Con todo, hay un rasgo muy importante en la pintura de Alberto Pina que da una última vuelta de tuerca a este proyecto ambicioso en el que lo ético y lo estético se confunden, un rasgo que se percibe intuitivamente de inmediato, pero que puede llegar a ser difícil precisar porque su sensación es ciertamente ambigua. Después de mucho tiempo contemplando sus cuadros creo tener la seguridad de que esa sensación no es otra que la extrema sensibilidad de Alberto Pina con respecto al misterio del dolor. Del dolor físico, del dolor espiritual, y de todas sus variantes temáticas; de la indiferencia de los otros ante el dolor ajeno, ante la soledad ajena, de la desprovisión y la desdicha. Los cuadros de Alberto Pina están cuajados de piedad por el dolor. Y cuando hablo de piedad estoy muy lejos de utilizar la palabra como en esos contextos falsamente cristianos en los que su significado se mezcla con el de la conmiseración, o la compasión. Hablo de piedad como hablaban los romanos; Pietas. Comunidad del dolor en la que todos estamos sumergidos, concretada por una voz que de pronto sale del grupo, y nos une, del gesto que elude la justicia y da un paso adelante para perdonar, de la sobreabundancia, del impulso que lleva al niño judío Albert Cohen después de la humillación injustificada a exclamar: “Oh, vosotros, hermanos humanos, vosotros que os movéis por tan poco tiempo, pronto inmóviles y para siempre envarados y mudos en vuestros rígidos decesos, tened piedad de vuestros hermanos en la muerte”. Alberto Pina tiene en sus cuadros una piedad delicada, que no frágil, que sabe que todo lo que es menor que el universo está sometido al misterio del sufrimiento, que la vida humana es ciertamente imposible, pero sostenida a la vez por una voluntad firme en no dejar de amar.

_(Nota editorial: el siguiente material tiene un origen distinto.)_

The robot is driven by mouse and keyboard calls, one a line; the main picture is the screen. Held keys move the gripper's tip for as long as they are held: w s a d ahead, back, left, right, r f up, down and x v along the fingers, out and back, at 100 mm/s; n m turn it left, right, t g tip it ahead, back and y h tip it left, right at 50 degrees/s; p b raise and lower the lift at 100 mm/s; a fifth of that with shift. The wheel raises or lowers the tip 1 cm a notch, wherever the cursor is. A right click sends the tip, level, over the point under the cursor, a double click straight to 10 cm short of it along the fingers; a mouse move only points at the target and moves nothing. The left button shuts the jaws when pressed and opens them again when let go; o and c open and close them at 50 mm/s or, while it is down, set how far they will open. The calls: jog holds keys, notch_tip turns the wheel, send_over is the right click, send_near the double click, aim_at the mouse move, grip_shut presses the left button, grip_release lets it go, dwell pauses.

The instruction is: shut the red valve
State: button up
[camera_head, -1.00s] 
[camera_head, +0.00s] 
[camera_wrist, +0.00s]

Para que una obra de arte pueda ser admirada siempre, para que un amor o una amistad puedan durar toda la vida, para que determinada concepción de la condición humana pueda seguir siendo la misma a pesar de las vicisitudes de la tragedia, es necesario que estén transidos de esta utopía que atraviesa la obra de Alberto Pina de parte a parte; no dejar de amar, no dejar de amar a nuestros hermanos en la muerte.